Data for the task –
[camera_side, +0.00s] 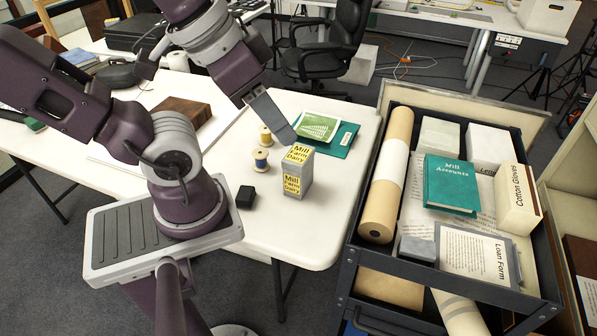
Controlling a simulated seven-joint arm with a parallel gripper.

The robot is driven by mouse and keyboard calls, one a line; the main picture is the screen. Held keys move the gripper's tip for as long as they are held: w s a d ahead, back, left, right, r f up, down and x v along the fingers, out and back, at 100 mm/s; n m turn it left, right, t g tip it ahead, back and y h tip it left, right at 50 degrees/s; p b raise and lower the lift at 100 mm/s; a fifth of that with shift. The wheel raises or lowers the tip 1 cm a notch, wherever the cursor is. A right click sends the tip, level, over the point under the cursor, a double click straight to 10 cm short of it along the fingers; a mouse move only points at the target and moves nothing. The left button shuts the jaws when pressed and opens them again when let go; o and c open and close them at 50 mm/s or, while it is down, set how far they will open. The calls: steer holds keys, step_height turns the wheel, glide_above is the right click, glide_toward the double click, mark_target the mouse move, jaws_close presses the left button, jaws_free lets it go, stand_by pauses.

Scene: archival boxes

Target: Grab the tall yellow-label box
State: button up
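The tall grey box with yellow "Mill Farm Dairy" labels (299,173) stands upright on the white table, near its right front corner. Its top and a front side carry the yellow label. My gripper (284,133) reaches down from the upper left, its grey finger ending by the box's upper left edge. Only one broad finger face shows clearly, so I cannot tell how far apart the fingers are. Whether the finger touches the box or is behind it is unclear. The box is not visibly lifted.
Two thread spools (261,160) and a small black block (246,197) stand left of the box. A teal folder with a green card (318,127) lies behind it. Right of the table, a dark cart (345,285) holds a paper roll (379,215), a teal book (451,184) and white boxes.

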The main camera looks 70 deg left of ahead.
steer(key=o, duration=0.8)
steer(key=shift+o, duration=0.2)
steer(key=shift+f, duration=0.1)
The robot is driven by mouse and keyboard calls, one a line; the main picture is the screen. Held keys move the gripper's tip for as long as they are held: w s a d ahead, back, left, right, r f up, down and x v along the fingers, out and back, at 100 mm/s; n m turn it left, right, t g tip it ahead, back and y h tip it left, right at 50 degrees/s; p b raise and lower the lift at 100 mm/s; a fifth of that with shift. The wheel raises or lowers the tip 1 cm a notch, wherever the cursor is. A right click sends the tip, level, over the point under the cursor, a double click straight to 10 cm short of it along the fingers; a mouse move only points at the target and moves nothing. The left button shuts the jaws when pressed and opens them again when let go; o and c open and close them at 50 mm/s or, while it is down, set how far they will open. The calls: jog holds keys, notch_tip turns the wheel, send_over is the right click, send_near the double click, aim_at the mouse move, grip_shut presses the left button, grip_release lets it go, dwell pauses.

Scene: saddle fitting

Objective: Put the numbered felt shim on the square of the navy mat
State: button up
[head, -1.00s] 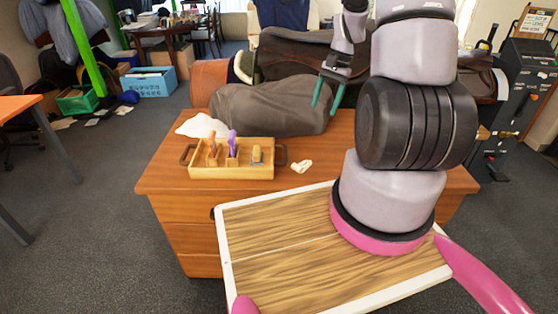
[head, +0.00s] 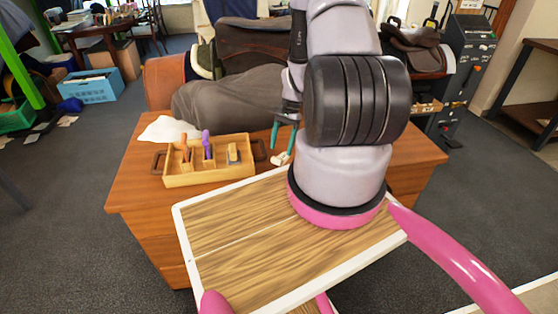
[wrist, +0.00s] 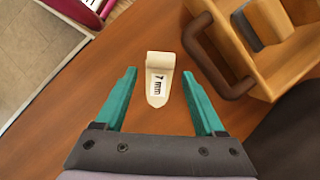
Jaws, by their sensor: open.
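The felt shim is a small cream piece labelled "7 mm" (wrist: 158,86). It lies on the wooden desk, and in the head view the shim (head: 280,159) is just right of the wooden tray. My gripper (head: 283,139) has teal fingers and is open above the shim. In the wrist view the shim shows between and slightly beyond the fingertips, with bare desk on both sides, apart from them. The navy mat is not visible in either current view.
The wooden tray (head: 210,179) with dark handles holds several tools, and one handle lies close beside the shim. A grey-brown covered saddle form (head: 225,108) stands behind it. A white cloth (head: 168,130) lies left. My own wood-topped base is in front.

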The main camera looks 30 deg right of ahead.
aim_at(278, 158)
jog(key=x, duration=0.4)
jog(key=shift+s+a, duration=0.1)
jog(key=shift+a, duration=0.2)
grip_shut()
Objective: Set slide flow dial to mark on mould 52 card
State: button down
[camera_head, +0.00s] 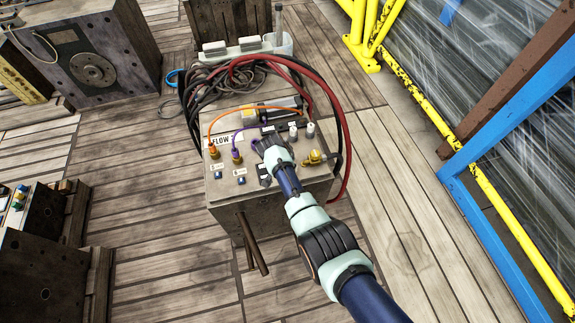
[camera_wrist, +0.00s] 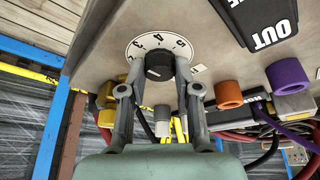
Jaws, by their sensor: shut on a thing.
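In the wrist view the flow dial has a white round scale plate (camera_wrist: 140,46) with black numerals and a black knob (camera_wrist: 158,66). My gripper (camera_wrist: 160,86) is shut on the knob, one finger at each side. In the head view my gripper (camera_head: 268,150) is over the top of the grey box (camera_head: 235,195), and it hides the dial there.
Orange (camera_head: 237,157) and purple fittings with hoses stand beside the gripper. Red and black hoses (camera_head: 340,130) loop around the box's right side. A metal block (camera_head: 92,68) stands at upper left. Yellow rails (camera_head: 440,128) and a blue post (camera_head: 515,112) bound the right side.

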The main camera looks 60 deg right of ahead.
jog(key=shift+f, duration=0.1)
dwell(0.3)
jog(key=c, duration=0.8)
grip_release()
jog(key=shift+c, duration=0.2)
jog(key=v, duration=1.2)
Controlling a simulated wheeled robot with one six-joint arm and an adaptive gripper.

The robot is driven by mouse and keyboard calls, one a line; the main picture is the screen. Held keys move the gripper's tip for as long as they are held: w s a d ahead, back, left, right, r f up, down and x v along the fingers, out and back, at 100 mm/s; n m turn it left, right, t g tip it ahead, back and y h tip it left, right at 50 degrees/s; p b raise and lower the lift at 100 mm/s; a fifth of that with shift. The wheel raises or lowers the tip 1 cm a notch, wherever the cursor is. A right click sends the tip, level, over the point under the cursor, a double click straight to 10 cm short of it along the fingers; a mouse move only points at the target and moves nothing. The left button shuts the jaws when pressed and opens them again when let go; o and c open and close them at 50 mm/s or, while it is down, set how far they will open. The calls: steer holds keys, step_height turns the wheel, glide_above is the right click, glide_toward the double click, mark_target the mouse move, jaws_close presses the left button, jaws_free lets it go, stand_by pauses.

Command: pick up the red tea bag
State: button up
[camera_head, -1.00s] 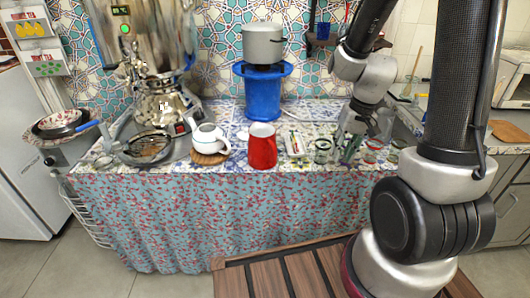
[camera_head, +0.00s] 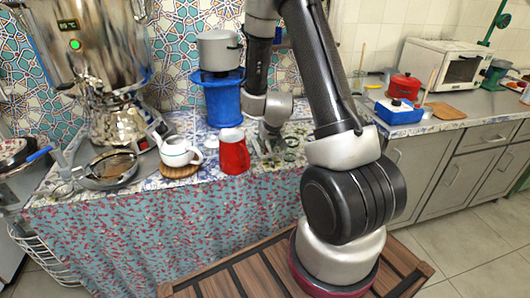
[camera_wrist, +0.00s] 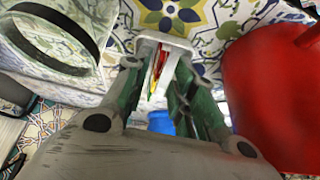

Task goal – The lines from the top of the data above through the one holding "Target: Grab the tall yellow-label box" are to be repeated exactly, and only those, with no pictures.

Answer to the problem –
[camera_side, +0.00s] 
Controlling a simulated seven-joint arm with a parallel gripper.

The robot is driven by mouse and keyboard calls, one a line; the main picture is the screen. Held keys move the gripper's tip for as long as they are held: w s a d ahead, back, left, right, r f up, down and x v along the fingers, out and back, at 100 mm/s; n m turn it left, right, t g tip it ahead, back and y h tip it left, right at 50 degrees/s; p b raise and lower the lift at 100 mm/s; a fifth of that with shift. The wheel raises or lowers the tip 1 cm a notch, wherever the cursor is. A right click sends the tip, level, over the point under the cursor, a double click straight to 10 cm short of it along the fingers; a mouse move only points at the target and moves nothing. The left button shuts the jaws when pressed and opens them again when let go; o and c open and close them at 50 mm/s or, while it is down, set how far they will open. The calls: steer holds keys, step_height turns the wheel, glide_above is the right click, glide_toward the double click, mark_target the mouse move, jaws_close presses the left button, jaws_free lets it go, stand_by pauses.

Scene: archival boxes

Target: Grab the tall yellow-label box

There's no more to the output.